Confused about Doc 6.1

There is a very [large graph] in my code and I am trying to break it [into sub-graph]

A sad story is that when I try this over my graph:

my_graph = dgl.graph(edge_list, idtype=dtype)
item_set = gb.ItemSet(torch.arange(my_graph.num_nodes(), dtype=torch.int32), names="seed_nodes")

This does not work

I checked more in Docs and found:

Ok, the graph type may be wrong…

Here is the question, doc:

So confused, need more explanation and help, to convert [my graph] into this [CSC graph]

Grateful

FusedCSCSamplingGraph

please try with this API to convert DGLGraph to FusedCSCSamplingGraph

1 Like

Thanks a lot. That works for me,

gb.from_dglgraph(g, True)

“True” option is necessary


Now a new question comes :sweat_smile:

My previous model for [small graph]

output = self.model(graph.ndata["x"], graph.edata["x"], graph)

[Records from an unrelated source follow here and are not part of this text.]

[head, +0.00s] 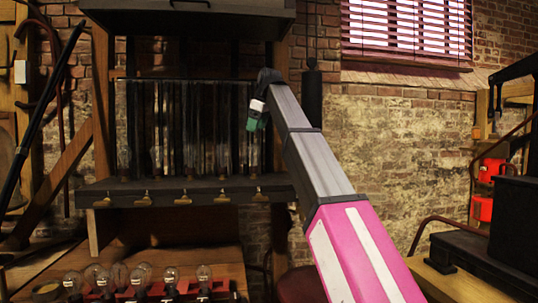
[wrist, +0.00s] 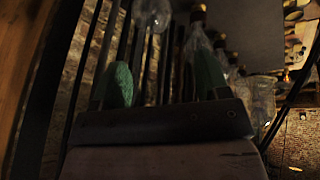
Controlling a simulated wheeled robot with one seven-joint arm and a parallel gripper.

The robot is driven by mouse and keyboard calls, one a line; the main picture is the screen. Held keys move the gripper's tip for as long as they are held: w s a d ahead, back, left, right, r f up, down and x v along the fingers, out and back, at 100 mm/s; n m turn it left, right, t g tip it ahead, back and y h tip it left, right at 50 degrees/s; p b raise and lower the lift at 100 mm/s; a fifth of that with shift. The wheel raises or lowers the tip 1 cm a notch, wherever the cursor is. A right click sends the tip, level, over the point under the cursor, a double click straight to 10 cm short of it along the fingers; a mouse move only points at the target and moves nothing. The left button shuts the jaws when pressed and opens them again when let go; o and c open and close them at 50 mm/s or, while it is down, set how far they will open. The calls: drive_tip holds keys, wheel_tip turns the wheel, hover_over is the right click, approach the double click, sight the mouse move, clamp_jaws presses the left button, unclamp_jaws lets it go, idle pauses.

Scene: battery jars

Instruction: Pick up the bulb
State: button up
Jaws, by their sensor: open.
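Several clear glass bulbs stand upright in a group at the bottom left of the head view, among them one at the right end (head: 204,277) and one further left (head: 171,277). I cannot tell which one is the task's bulb. My gripper (head: 254,117) is high above them and to the right, in front of the rack of jars, with nothing seen in it. In the wrist view its green fingertips (wrist: 164,82) are apart, with a gap between them. A pale rounded glass shape (wrist: 152,14) shows beyond that gap; I cannot tell what it is.
Tall glass jars (head: 160,130) stand in a row on a dark shelf (head: 150,194) with brass fittings along its front. The bulbs are on a wooden bench (head: 225,262) below this shelf. Dark equipment (head: 480,262) is at the right. A brick wall (head: 400,150) is behind.

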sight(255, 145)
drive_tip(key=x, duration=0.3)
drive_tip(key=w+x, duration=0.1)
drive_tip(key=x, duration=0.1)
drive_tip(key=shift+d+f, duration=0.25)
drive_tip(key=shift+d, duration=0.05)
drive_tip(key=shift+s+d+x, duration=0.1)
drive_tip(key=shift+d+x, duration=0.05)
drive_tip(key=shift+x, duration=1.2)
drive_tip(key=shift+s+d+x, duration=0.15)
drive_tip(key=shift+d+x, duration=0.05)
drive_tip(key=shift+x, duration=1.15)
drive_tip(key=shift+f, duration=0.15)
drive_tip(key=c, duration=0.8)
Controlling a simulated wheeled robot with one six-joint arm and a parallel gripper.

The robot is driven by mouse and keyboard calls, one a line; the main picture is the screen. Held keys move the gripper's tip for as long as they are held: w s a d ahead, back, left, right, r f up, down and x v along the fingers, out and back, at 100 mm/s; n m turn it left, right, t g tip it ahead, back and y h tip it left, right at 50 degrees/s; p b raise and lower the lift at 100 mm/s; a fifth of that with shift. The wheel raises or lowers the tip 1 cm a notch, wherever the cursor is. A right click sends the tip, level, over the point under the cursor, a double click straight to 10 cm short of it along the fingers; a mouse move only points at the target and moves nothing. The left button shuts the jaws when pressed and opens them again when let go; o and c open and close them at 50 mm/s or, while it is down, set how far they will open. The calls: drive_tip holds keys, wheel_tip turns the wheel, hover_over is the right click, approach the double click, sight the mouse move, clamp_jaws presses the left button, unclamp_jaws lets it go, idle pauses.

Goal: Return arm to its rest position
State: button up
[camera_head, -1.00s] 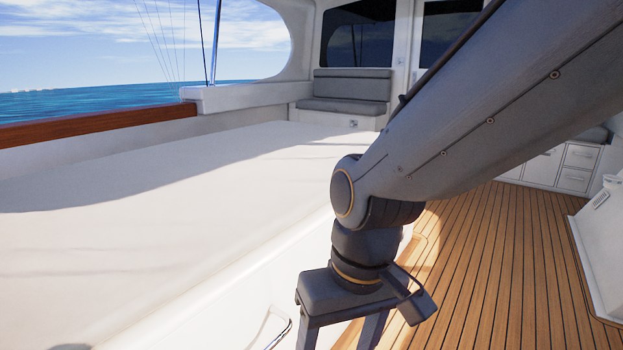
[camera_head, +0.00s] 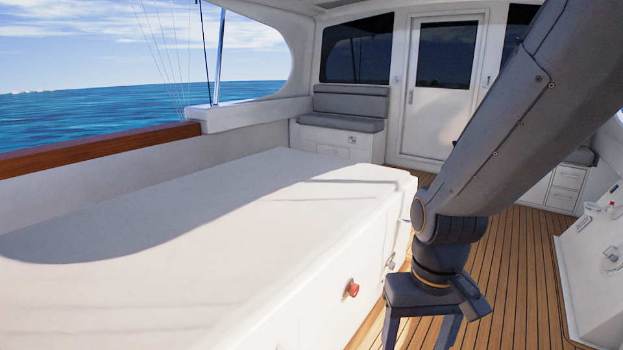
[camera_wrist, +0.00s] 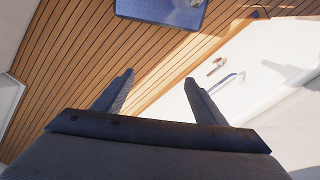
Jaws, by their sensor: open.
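My gripper (camera_head: 418,336) hangs from the arm at the lower right of the head view, with its two fingers pointing down and apart. The fingertips run out of the bottom of that view. In the wrist view my gripper (camera_wrist: 159,79) is open and empty, with nothing between the fingers. The arm slopes down from the upper right and bends at its wrist joint. The white engine box (camera_head: 225,215) stands to the left of the gripper, its flat top looking level. I cannot tell whether the gripper clears its side.
A red knob (camera_head: 352,288) sticks out of the box's side, and a metal handle (camera_head: 390,261) is farther along. Teak deck (camera_head: 507,270) lies open right of the box. A white console (camera_head: 590,270) stands at the right edge. A grey-cushioned seat (camera_head: 349,104) is at the back.

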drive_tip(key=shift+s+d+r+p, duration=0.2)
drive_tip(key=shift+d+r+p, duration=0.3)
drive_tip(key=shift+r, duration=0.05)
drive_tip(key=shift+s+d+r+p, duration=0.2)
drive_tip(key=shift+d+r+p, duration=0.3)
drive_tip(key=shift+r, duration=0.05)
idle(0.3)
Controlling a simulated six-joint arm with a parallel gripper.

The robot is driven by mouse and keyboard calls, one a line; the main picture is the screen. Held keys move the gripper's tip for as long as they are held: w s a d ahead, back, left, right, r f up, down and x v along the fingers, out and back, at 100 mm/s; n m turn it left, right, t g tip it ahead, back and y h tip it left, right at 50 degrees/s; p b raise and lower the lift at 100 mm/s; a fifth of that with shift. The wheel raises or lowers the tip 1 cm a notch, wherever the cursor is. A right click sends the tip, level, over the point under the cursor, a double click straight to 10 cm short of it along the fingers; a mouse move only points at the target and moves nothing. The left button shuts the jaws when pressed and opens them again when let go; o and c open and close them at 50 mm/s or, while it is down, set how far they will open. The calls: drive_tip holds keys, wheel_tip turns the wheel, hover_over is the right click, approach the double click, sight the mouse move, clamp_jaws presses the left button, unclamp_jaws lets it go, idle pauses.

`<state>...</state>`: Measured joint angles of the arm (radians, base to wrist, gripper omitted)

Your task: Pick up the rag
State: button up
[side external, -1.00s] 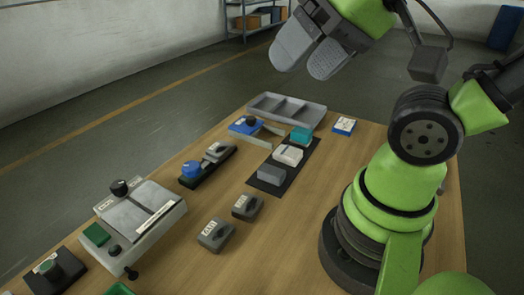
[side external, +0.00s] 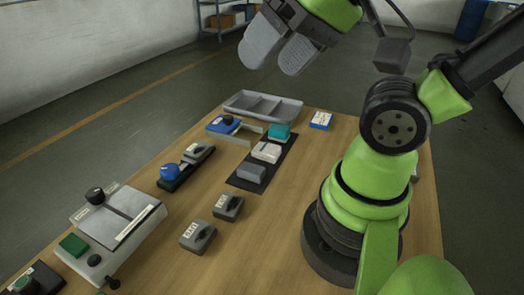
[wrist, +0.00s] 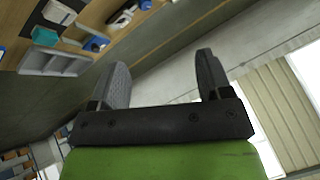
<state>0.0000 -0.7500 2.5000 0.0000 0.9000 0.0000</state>
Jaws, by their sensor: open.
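A small teal piece (side external: 279,132) lies at the far end of a black mat (side external: 247,184) on the wooden table. It looks like a folded cloth and is probably the rag, though I cannot be sure. It also shows in the wrist view (wrist: 45,36). A white piece (side external: 266,152) and a grey block (side external: 251,173) lie on the same mat. My gripper (side external: 272,60) is open and empty, raised high above the far end of the table. In the wrist view my two fingers (wrist: 162,70) are apart with nothing between them.
A grey divided tray (side external: 263,107) stands at the table's far edge, beside a blue-and-white box (side external: 321,120). A blue device with a black knob (side external: 222,126) is left of the mat. Two grey switch boxes (side external: 198,236) and a control box (side external: 110,228) are nearer. Bare wood lies right of the mat.

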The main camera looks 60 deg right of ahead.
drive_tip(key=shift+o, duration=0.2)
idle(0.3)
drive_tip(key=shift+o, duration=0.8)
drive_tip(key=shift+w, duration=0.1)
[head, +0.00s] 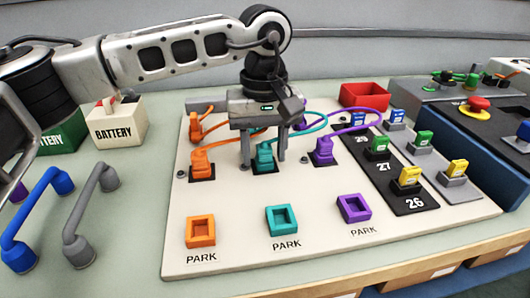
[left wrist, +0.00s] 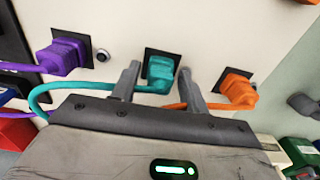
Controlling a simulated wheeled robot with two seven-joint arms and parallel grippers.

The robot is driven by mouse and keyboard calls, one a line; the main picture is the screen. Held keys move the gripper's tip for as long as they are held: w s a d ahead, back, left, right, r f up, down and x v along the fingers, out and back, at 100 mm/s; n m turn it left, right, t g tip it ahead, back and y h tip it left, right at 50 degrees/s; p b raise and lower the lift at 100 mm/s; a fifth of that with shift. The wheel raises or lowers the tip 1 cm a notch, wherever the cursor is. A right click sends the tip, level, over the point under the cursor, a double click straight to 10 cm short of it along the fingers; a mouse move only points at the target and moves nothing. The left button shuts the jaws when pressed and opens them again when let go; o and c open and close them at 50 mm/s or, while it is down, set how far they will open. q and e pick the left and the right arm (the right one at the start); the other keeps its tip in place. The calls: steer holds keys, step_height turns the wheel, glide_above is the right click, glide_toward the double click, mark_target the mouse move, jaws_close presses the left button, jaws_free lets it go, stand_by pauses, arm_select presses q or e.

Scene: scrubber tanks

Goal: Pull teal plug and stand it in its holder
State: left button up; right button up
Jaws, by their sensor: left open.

As far as I observe from [Doc 6.1], my [.ndata[“x”]] should be substituted by [featrue]
Smart code:

datapipe = datapipe.fetch_feature(feature, node_feature_keys=["x"], edge_feature_keys=["x", "y"])

Here is the question: How to construct this feature from my ndata and edata?

Thx

dataset.feature is an instance of TorchBasedFeatureStore, see details here.

Hi, after some practice over this Dataloader, it seems like everything is okay about my dataloader,
except the edge feature fails to be fetched( return empty list []).

And another question is when I try to substitute dgl graph by blocks in my network.

with graph.local_scope():

An unexpected error occurs : AttributeError: ‘list’ object has no attribute local_scope

As far as I know: The DGL GraphConv modules can accept an element in blocks generated by the data loader as an argument.

I am worrying whether most APIs can accept blocks or not, is that possible and correct if I turn blocks into a DGL graph (a subgraph), and then feed it into my network?

If so, a possible solution would be : # dgl.to_homogeneous does not support DGLBlock MFGs · Issue #6296 · dmlc/dgl · GitHub

In order to fetch edge feature, you need to `gb.from_dglgraph(…, include_original_edge_id=True) first.

Are you replacing graph with data.blocks? Please elaborate more about your question.

For the first question:

# define dataloader
feature = [
    gb.OnDiskFeatureData(
        domain="node", name="x",
        format="numpy", path="./tmp/node_x.npy", in_memory=False),
    gb.OnDiskFeatureData(
        domain="node", name="y",
        format="numpy", path="./tmp/node_y.npy", in_memory=False),
    gb.OnDiskFeatureData(
        domain="edge", name="x",
        format="numpy", path="./tmp/edge.npy", in_memory=False),
]
feature_store = gb.TorchBasedFeatureStore(feature)
sub_graph_sampler = sub_graph_sampler.fetch_feature(feature_store, node_feature_keys=["x", "y", ], edge_feature_keys=["x"])
subgraph_dataloder = gb.DataLoader(sub_graph_sampler)

# fetch blocks, blocks' edge feature and node features
for j, subgraph in enumerate(subgraph_dataloder):
    node_x = subgraph.node_features['x'] # works well
    node_y = subgraph.node_features['y'] # works well
    edge_x = subgraph.node_features['y'] # return an empy list

edge_x = subgraph.edge_features['x']?

yes it should be edge ‘x’ not edge ‘y’

Here is the second question:

  • At first, it works fine with dgl graph
for graph in dataloader:
    node_x = graph.ndata["x"]
    node_y = graph.ndata["y"]
    edge_x = graph.edata["x"]
    loss = model(graph, node_x, node_y, edge_x)
  • Now I refactor my train loop:
Class GraphNet():
def forward(graph_or_blocks, node_x, node_y, edge_x):
    with graph.local_scope(): # Error Here
        edge_x = edge_x
        ...
    
...
for i, subdataloader in enumerate(dataloader):
    for j, subgraph in enumerate(subgraph_dataloder):
        node_x = subgraph.node_features['x']
        node_y = subgraph.node_features['y']
        edge_x = subgraph.edge_features['x']
        output = model(subgraph.blocks, node_x, node_y, edge_x)
...

what is dataloader previsouly? It’s GraphDataLoader or dgl.dataloading.DataLoader? How many layers in your model?